The Little Stranger
3.0 Stars
6-30-2021
Betrayal! Sarah Waters and I have a deal: she writes slow, beautiful, lesbian romances, and I give her 4 and 5 star reviews. This book though? Zero lesbians. *Zero*.
Instead, I get an ultra-slow burn ghost story set in a British mansion. On the one hand, I like that Waters taps into a under-used vein of horror, that of home ownership and watching this enormously valuable asset crumble around you as it is continually assaulted by heat, cold, rain, snow, winds, accident, plant growth, leaks, mold, etc. etc. It is scary and nerve wrenching stuff. Things become doubly parlous when you are dealing with the famously shoddy and drafty British construction standards. Besides the plus of house-based horror, I also simply enjoy Water's writing. I think she's a charming writer, even when she is just meandering through scenes of people talking and carrying out their daily lives.

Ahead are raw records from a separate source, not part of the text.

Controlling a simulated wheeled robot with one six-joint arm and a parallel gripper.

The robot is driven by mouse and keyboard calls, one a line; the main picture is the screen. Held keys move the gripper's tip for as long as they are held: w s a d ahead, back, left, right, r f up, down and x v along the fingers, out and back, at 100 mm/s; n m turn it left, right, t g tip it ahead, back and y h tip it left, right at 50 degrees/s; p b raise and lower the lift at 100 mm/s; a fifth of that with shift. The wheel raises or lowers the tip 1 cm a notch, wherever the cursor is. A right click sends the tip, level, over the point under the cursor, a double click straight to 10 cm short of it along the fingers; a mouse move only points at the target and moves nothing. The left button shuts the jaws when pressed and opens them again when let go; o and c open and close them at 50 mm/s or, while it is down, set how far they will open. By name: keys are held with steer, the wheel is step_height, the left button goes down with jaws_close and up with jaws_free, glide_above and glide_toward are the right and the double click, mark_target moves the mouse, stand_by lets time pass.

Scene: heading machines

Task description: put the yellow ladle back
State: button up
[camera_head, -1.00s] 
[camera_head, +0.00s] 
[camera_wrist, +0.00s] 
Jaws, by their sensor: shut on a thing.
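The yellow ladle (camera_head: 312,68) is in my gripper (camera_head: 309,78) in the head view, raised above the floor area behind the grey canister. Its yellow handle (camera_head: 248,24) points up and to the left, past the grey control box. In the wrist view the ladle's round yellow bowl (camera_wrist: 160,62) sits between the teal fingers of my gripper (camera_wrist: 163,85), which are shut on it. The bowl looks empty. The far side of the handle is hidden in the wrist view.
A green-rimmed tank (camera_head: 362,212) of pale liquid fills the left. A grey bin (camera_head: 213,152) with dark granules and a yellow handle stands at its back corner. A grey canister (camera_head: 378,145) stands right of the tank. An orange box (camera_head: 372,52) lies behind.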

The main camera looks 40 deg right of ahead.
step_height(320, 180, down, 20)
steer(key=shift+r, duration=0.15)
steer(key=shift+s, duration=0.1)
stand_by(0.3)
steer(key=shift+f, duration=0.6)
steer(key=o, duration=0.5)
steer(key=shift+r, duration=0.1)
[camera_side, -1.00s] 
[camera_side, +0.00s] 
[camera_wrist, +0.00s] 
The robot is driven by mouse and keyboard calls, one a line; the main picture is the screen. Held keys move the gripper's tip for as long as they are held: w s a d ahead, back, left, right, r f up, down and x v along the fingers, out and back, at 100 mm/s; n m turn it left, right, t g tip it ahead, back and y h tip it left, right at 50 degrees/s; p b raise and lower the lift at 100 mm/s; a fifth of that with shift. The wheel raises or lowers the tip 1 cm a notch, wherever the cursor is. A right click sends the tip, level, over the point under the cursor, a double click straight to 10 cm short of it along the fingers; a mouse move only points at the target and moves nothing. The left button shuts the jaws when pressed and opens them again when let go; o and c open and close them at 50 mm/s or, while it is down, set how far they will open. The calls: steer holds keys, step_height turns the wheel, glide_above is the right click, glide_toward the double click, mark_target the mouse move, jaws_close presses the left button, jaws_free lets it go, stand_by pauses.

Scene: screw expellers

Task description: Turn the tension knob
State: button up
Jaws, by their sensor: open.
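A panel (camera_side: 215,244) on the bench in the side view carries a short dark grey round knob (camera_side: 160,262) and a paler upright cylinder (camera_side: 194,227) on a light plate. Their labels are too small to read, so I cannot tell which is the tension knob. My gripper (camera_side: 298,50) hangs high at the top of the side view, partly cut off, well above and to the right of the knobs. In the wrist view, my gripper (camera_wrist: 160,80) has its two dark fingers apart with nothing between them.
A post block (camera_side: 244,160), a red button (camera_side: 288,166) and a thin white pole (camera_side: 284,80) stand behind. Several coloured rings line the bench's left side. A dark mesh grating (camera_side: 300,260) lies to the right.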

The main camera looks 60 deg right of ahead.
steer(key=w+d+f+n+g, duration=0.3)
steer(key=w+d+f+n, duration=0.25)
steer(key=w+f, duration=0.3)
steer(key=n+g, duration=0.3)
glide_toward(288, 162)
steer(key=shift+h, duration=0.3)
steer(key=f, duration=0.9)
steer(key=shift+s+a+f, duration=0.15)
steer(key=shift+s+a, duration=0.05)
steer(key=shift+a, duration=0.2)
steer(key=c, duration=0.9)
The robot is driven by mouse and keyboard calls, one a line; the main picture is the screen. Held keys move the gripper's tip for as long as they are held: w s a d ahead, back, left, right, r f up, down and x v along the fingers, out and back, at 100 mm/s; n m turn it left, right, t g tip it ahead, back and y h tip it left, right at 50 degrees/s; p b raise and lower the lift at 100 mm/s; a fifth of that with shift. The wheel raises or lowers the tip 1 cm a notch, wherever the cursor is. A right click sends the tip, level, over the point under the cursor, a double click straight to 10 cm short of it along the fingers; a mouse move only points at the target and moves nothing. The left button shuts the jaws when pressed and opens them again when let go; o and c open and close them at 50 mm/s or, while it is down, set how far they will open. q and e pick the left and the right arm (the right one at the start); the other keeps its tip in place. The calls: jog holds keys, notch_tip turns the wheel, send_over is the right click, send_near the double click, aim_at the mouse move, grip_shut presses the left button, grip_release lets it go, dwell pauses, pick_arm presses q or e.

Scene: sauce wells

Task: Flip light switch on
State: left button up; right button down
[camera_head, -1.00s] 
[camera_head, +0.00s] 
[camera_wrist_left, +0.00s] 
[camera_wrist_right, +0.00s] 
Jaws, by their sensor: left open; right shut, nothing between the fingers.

She also has a real skill at painting people and environments with acuity, making rooms and architecture and gardens perfectly clear, and capturing the shifts in mood and conversation. At the best her characters feel concrete. Like there is no airiness or artifice to them, and Waters is just directly transmitting the lived experience of interacting with them.
On the other hand ... the book has structural problems in that her chosen sub-genre and plot simply do not fit the page count. 500 pages is too long of a run time for a relatively sedate ghost story. The massive page count saps any real tension or terror from the book. Things are not helped by the protagonist being the nicest of nice guys, and as he is the only PoV character, you spend the entire, long, novel in his head. The final dozen pages of the book do have an excellent pay off, and it does kind of make you want to read the entire novel again, but as with most Waters this desire is balanced against the largish length of the book.